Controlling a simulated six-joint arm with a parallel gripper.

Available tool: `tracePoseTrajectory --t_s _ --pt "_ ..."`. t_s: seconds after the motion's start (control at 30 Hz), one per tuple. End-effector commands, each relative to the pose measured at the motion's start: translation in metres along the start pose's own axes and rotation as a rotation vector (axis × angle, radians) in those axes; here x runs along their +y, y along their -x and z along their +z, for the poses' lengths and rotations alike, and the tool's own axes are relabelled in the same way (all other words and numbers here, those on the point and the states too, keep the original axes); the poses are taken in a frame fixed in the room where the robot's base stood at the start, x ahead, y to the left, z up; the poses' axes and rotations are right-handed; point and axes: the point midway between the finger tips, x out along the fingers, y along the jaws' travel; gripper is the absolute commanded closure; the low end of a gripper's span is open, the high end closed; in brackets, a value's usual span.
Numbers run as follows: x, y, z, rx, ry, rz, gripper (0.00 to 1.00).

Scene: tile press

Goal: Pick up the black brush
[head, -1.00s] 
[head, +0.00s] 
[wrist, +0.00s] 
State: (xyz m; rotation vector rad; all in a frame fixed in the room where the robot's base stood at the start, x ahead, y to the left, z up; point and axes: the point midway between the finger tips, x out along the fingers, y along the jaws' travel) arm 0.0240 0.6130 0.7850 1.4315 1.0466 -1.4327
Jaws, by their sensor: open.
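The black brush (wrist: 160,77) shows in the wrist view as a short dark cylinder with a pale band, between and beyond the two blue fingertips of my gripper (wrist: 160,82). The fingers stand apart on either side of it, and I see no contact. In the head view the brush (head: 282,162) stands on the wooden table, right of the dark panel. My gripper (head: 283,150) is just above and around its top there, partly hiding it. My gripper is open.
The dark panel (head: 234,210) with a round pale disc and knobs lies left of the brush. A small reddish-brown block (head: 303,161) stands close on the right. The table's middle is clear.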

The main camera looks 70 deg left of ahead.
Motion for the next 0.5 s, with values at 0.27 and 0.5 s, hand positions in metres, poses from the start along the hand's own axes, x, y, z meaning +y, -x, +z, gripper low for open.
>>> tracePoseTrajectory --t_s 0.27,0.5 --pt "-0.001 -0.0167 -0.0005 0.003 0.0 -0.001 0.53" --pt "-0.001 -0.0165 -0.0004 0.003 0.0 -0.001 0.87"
* * *
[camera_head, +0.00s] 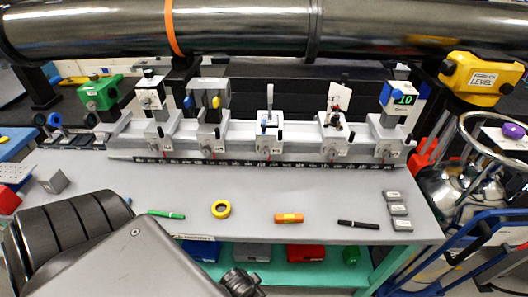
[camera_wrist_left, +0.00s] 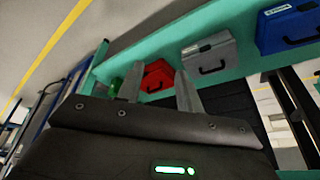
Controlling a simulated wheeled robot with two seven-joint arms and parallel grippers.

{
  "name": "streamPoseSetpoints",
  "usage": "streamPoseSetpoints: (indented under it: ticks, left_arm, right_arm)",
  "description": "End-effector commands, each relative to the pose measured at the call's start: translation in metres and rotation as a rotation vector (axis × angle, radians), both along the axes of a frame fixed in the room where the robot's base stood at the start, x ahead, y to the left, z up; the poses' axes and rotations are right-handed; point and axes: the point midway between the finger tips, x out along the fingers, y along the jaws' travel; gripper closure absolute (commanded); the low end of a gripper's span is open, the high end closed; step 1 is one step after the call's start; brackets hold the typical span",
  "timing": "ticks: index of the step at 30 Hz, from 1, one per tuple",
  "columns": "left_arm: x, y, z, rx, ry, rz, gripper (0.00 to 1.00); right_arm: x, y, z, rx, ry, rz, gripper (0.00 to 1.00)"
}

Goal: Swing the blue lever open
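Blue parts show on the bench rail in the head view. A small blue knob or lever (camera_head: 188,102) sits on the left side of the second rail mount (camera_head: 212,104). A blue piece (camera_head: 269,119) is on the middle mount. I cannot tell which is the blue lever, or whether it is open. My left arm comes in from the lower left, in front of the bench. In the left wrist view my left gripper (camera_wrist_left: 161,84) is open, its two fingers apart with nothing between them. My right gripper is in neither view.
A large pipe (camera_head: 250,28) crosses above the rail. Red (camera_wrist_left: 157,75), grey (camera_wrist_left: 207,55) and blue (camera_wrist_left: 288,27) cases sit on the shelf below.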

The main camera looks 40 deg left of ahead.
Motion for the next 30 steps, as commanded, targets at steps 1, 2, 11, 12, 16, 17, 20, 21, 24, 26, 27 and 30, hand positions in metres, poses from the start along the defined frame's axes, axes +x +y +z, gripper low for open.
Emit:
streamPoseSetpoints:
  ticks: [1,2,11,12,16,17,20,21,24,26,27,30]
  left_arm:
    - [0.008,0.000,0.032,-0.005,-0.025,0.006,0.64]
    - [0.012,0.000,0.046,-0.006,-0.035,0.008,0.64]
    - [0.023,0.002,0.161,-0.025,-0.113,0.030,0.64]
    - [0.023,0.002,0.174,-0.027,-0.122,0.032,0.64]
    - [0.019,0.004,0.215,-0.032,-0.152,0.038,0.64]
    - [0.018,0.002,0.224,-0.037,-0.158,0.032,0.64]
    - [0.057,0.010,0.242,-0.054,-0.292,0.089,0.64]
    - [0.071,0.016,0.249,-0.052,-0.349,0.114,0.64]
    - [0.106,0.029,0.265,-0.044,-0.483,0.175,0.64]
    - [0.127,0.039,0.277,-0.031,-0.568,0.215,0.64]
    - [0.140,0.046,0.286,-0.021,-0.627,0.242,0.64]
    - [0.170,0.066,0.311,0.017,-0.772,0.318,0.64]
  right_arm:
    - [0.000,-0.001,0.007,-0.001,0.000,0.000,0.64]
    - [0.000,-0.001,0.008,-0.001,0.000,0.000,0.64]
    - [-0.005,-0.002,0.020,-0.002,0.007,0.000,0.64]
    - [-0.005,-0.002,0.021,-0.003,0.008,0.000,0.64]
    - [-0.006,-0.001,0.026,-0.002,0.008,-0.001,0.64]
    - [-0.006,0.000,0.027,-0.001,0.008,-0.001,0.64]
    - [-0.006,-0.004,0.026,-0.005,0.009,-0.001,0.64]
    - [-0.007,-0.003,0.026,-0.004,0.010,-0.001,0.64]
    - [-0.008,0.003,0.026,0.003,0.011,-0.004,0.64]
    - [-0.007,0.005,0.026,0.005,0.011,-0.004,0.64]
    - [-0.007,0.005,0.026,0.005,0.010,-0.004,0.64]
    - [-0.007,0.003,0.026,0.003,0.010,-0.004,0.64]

◆ Work to complete: Identify the lines above that contain the word "Controlling", then copy them.

◆ Problem solution:
Controlling a simulated six-joint arm with a parallel gripper.
Controlling a simulated wheeled robot with two seven-joint arms and parallel grippers.

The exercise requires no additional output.